Simmons is hardly the exception. Linens ‘n Things, KB Toys and Mervyns are all brand-name companies that went bankrupt because they could not keep up with the debt burdens that resulted from leveraged buyouts. In fact, of the 163 nonfinancial companies that went bankrupt last year, nearly half were backed by leveraged buyout firms.

You can add the Philadelphia Daily News to that number.

Under current law, private investment vehicles—hedge funds, leveraged-buyout and venture-capital funds—function with virtually no oversight. Despite managing trillions of dollars and employing millions of Americans, they operate as a shadow financial system—in secret, free to take on outsized risks, and make huge bets with no outside supervision. Approximately $1 trillion in leveraged buyout loans were issued in 2006 and 2007, the height of the leveraged buyout bubble. In December 2008, the Boston Consulting Group predicted that almost half of companies owned by leveraged buyout firms are likely to default, resulting in massive job losses and further pressure on our fragile economy.

Reform is essential, and transparency would be a good start. The Securities and Exchange Commission must have full access to information about private investment funds and the authority to require them to provide disclosures to investors, prospective investors, trading partners and creditors.

Comprehensive regulation of the shadow financial system is equally necessary to prevent the buildup of systemic risk like that which brought our economy to the brink of financial ruin.

The House of Representatives took some positive steps toward regulating the private-equity industry late last year, but didn’t go far enough. Similarly, the Senate bill put forth by Banking Committee Chairman Chris Dodd falls far short on the regulation of private investment funds.

Meanwhile, more jobs are being lost and workers hurt. When their plans to squeeze employees to gain higher profits fail, private-equity firms often walk away.

In February, Connecticut-based private-equity firm Brynwood Partners shut down the 77-year-old Stella D’Oro bakery in Bronx, New York, after a labor ruling sided with workers protesting a massive pay cut. In the latest example, the private-equity firm that owns clothier Hugo Boss in suburban Cleveland tried to slash wages. When the workers resisted, the firm announced plans to move operations—including its 375 jobs—overseas.

It’s time to bring the shadow financial system into the light of day.

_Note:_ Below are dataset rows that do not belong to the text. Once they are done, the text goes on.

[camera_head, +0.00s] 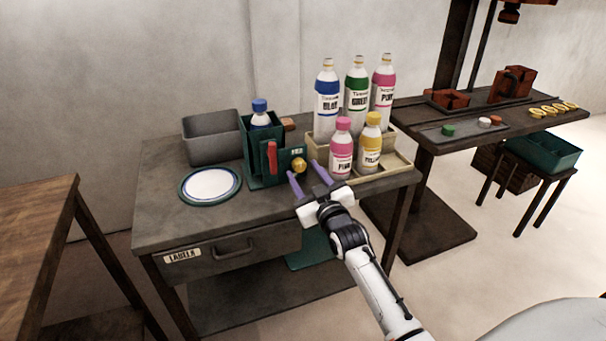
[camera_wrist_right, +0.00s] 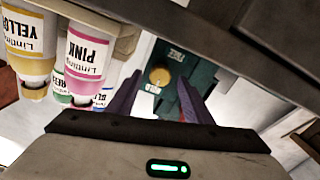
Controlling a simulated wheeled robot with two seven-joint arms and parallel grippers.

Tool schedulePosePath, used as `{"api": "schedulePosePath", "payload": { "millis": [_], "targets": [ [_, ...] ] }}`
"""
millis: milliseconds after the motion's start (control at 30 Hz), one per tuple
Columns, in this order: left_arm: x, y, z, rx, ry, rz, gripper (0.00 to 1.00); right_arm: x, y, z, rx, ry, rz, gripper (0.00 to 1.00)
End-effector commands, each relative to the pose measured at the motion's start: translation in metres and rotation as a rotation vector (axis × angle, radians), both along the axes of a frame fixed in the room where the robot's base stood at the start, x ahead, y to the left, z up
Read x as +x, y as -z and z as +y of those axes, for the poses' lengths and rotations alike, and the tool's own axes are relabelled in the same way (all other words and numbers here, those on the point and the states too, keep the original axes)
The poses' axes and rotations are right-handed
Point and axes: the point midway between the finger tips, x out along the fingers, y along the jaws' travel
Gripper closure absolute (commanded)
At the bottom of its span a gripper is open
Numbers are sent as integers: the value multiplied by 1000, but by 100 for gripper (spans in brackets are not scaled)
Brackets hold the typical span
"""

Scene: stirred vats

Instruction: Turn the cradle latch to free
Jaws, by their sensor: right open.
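The green cradle (camera_head: 253,170) stands on the grey workbench and holds a bottle with a blue cap (camera_head: 260,105). A round yellow knob (camera_head: 299,165), which looks like the latch, sits on the cradle's green front plate below a small pale label too small to read surely. A red lever (camera_head: 271,160) stands upright left of it. My right gripper (camera_head: 303,169) is open, its purple fingers pointing at the knob. In the right wrist view the knob (camera_wrist_right: 160,77) shows between the fingertips, apart from both sides. My left gripper is not in view.
Pink (camera_head: 341,147) and yellow (camera_head: 370,144) bottles stand close right of my gripper, with taller bottles behind on a beige rack (camera_head: 398,165). A grey bin (camera_head: 210,138) and a round white plate (camera_head: 210,184) are at left. The bench front has a drawer (camera_head: 232,248).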

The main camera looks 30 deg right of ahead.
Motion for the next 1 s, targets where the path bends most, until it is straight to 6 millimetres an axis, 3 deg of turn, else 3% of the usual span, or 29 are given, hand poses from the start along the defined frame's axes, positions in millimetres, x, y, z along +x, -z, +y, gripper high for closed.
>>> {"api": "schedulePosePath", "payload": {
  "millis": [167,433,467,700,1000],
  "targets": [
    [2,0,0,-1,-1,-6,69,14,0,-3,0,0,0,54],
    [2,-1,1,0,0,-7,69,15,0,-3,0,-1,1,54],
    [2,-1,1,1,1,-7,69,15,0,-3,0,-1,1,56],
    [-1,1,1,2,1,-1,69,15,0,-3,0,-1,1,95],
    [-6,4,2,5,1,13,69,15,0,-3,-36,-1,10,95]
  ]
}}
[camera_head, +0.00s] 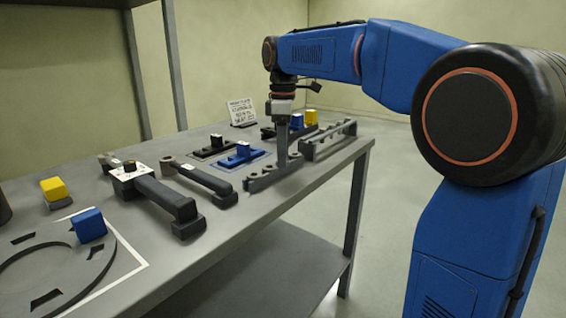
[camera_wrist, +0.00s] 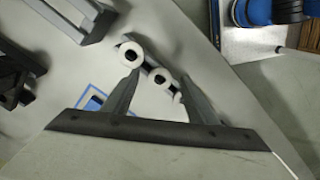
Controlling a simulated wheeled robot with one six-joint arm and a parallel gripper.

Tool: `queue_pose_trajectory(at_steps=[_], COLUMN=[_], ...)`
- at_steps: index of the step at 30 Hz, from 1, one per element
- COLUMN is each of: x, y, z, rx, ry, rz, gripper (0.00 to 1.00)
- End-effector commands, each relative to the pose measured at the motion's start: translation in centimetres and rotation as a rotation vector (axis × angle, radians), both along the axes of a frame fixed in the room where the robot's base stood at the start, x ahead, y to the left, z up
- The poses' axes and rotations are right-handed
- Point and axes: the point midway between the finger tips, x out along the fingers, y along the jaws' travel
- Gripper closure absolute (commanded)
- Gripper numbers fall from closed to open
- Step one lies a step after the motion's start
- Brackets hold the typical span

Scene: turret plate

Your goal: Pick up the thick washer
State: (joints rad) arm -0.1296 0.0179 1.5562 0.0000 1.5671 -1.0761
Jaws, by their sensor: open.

It’s time for Congress to stand up to these firms that gamble with working people’s retirement money and insist that they provide the public with full disclosure and essential oversight.

Mr. Trumka is president of the 11.5 million member AFL-CIO.

One thought on “The Casino Economy

  1. In Gone With The Wind Rhett Butler said something about there being two kinds of profits: the slow kind that comes from empire building and the quick kind that come from liquidating an empire. I think it was a comment on the house he and Scarlett had built which he felt was clearly funded by the latter kind of money. (Gone With The Wind is the Great American Novel as well as a racist piece of trash.)

    Since the 1980s, there has been a lot of liquidation going on. After all, there was a lot of nation building from the 1920s through the 1970s so there were easy pickings and a rich carcass. With low interest rates I’ve even considered a tender offer for controlling interest in Apple. They’ve got $40B in cash right now, so I could pay the bulk if it down within the first 24 hours. If I borrow at 5-6%, I could pay the whole thing out of its cash flow. With Steve Jobs out, there are lots of cuts that could be made. I could make out very well. It mainly depends on the details of their corporate defenses and whether I’d get outbid. See how easy it is? There are lots of other less obvious targets that would require a smaller syndication.

    (My guess is that we’ll recognize the recovery when the takeover liquidations, as opposed to bankruptcy liquidations, pick up.)